_Records of robot episodes_.

•••

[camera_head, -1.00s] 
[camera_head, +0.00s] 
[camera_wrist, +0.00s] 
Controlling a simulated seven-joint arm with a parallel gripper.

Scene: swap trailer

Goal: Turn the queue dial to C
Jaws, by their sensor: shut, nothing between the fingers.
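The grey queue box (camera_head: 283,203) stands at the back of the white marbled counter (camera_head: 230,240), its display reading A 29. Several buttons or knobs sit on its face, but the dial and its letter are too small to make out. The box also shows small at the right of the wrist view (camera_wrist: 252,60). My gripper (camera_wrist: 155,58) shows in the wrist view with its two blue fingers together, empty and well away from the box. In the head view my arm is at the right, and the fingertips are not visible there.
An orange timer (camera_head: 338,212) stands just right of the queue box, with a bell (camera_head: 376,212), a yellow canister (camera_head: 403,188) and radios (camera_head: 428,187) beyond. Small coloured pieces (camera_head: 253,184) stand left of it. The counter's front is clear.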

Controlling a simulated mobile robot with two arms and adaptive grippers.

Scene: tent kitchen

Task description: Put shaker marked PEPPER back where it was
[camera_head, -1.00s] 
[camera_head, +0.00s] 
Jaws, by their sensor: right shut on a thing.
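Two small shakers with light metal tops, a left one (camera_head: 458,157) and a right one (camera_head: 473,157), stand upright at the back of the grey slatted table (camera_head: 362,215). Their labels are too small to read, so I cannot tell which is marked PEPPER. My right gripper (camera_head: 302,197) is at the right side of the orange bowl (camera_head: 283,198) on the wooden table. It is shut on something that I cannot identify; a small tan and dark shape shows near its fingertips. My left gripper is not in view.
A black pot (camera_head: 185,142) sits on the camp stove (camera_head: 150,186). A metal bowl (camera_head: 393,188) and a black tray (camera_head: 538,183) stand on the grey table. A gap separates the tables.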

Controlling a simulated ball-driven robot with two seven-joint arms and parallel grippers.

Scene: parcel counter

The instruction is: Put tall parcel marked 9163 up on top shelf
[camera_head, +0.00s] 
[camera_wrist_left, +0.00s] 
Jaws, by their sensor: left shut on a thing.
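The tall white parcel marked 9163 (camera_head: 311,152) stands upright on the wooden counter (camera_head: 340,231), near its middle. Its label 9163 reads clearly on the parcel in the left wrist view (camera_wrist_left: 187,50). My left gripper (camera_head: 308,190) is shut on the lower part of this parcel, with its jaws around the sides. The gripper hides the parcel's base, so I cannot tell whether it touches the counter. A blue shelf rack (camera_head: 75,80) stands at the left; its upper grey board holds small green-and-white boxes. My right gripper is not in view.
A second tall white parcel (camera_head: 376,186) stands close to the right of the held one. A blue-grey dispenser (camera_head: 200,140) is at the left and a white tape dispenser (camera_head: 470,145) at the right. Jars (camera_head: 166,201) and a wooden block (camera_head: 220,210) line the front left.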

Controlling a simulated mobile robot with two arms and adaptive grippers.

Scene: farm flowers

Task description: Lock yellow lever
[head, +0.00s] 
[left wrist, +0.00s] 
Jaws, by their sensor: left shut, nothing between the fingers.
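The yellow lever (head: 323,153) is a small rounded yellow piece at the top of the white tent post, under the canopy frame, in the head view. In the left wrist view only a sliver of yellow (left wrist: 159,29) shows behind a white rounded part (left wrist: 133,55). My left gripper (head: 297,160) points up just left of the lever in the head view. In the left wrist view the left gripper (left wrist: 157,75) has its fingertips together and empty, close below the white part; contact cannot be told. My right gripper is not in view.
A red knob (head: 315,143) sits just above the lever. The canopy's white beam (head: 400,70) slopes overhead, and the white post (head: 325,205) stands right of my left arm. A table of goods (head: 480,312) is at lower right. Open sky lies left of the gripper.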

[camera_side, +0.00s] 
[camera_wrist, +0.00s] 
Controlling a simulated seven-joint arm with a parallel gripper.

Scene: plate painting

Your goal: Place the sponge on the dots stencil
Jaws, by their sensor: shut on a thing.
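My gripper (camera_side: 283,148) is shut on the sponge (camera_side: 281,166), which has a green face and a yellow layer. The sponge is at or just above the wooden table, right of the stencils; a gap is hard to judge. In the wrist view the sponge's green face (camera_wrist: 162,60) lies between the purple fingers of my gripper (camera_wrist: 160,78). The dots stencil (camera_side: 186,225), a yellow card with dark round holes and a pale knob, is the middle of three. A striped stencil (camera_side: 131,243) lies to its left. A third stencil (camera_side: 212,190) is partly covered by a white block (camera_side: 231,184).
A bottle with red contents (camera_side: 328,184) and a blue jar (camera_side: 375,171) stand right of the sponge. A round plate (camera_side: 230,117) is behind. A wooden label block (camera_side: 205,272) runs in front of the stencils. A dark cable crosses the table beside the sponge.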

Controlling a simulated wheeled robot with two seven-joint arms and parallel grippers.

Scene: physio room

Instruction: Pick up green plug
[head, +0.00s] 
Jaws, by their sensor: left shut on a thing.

•••

_The task_. Emit the full listing verbatim.

_Written answer_.
[camera_head, -1.00s] 
[camera_head, +0.00s] 
[camera_wrist, +0.00s] 
Controlling a simulated seven-joint arm with a parallel gripper.

Scene: swap trailer

Goal: Turn the queue dial to C
Jaws, by their sensor: shut, nothing between the fingers.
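The grey queue box (camera_head: 283,203) stands at the back of the white marbled counter (camera_head: 230,240), its display reading A 29. Several buttons or knobs sit on its face, but the dial and its letter are too small to make out. The box also shows small at the right of the wrist view (camera_wrist: 252,60). My gripper (camera_wrist: 155,58) shows in the wrist view with its two blue fingers together, empty and well away from the box. In the head view my arm is at the right, and the fingertips are not visible there.
An orange timer (camera_head: 338,212) stands just right of the queue box, with a bell (camera_head: 376,212), a yellow canister (camera_head: 403,188) and radios (camera_head: 428,187) beyond. Small coloured pieces (camera_head: 253,184) stand left of it. The counter's front is clear.

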Controlling a simulated mobile robot with two arms and adaptive grippers.

Scene: tent kitchen

Task description: Put shaker marked PEPPER back where it was
[camera_head, -1.00s] 
[camera_head, +0.00s] 
Jaws, by their sensor: right shut on a thing.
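Two small shakers with light metal tops, a left one (camera_head: 458,157) and a right one (camera_head: 473,157), stand upright at the back of the grey slatted table (camera_head: 362,215). Their labels are too small to read, so I cannot tell which is marked PEPPER. My right gripper (camera_head: 302,197) is at the right side of the orange bowl (camera_head: 283,198) on the wooden table. It is shut on something that I cannot identify; a small tan and dark shape shows near its fingertips. My left gripper is not in view.
A black pot (camera_head: 185,142) sits on the camp stove (camera_head: 150,186). A metal bowl (camera_head: 393,188) and a black tray (camera_head: 538,183) stand on the grey table. A gap separates the tables.

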Controlling a simulated ball-driven robot with two seven-joint arms and parallel grippers.

Scene: parcel counter

The instruction is: Put tall parcel marked 9163 up on top shelf
[camera_head, +0.00s] 
[camera_wrist_left, +0.00s] 
Jaws, by their sensor: left shut on a thing.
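The tall white parcel marked 9163 (camera_head: 311,152) stands upright on the wooden counter (camera_head: 340,231), near its middle. Its label 9163 reads clearly on the parcel in the left wrist view (camera_wrist_left: 187,50). My left gripper (camera_head: 308,190) is shut on the lower part of this parcel, with its jaws around the sides. The gripper hides the parcel's base, so I cannot tell whether it touches the counter. A blue shelf rack (camera_head: 75,80) stands at the left; its upper grey board holds small green-and-white boxes. My right gripper is not in view.
A second tall white parcel (camera_head: 376,186) stands close to the right of the held one. A blue-grey dispenser (camera_head: 200,140) is at the left and a white tape dispenser (camera_head: 470,145) at the right. Jars (camera_head: 166,201) and a wooden block (camera_head: 220,210) line the front left.

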Controlling a simulated mobile robot with two arms and adaptive grippers.

Scene: farm flowers

Task description: Lock yellow lever
[head, +0.00s] 
[left wrist, +0.00s] 
Jaws, by their sensor: left shut, nothing between the fingers.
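The yellow lever (head: 323,153) is a small rounded yellow piece at the top of the white tent post, under the canopy frame, in the head view. In the left wrist view only a sliver of yellow (left wrist: 159,29) shows behind a white rounded part (left wrist: 133,55). My left gripper (head: 297,160) points up just left of the lever in the head view. In the left wrist view the left gripper (left wrist: 157,75) has its fingertips together and empty, close below the white part; contact cannot be told. My right gripper is not in view.
A red knob (head: 315,143) sits just above the lever. The canopy's white beam (head: 400,70) slopes overhead, and the white post (head: 325,205) stands right of my left arm. A table of goods (head: 480,312) is at lower right. Open sky lies left of the gripper.

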[camera_side, +0.00s] 
[camera_wrist, +0.00s] 
Controlling a simulated seven-joint arm with a parallel gripper.

Scene: plate painting

Your goal: Place the sponge on the dots stencil
Jaws, by their sensor: shut on a thing.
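My gripper (camera_side: 283,148) is shut on the sponge (camera_side: 281,166), which has a green face and a yellow layer. The sponge is at or just above the wooden table, right of the stencils; a gap is hard to judge. In the wrist view the sponge's green face (camera_wrist: 162,60) lies between the purple fingers of my gripper (camera_wrist: 160,78). The dots stencil (camera_side: 186,225), a yellow card with dark round holes and a pale knob, is the middle of three. A striped stencil (camera_side: 131,243) lies to its left. A third stencil (camera_side: 212,190) is partly covered by a white block (camera_side: 231,184).
A bottle with red contents (camera_side: 328,184) and a blue jar (camera_side: 375,171) stand right of the sponge. A round plate (camera_side: 230,117) is behind. A wooden label block (camera_side: 205,272) runs in front of the stencils. A dark cable crosses the table beside the sponge.

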Controlling a simulated wheeled robot with two seven-joint arms and parallel grippers.

Scene: physio room

Instruction: Pick up green plug
[head, +0.00s] 
Jaws, by their sensor: left shut on a thing.

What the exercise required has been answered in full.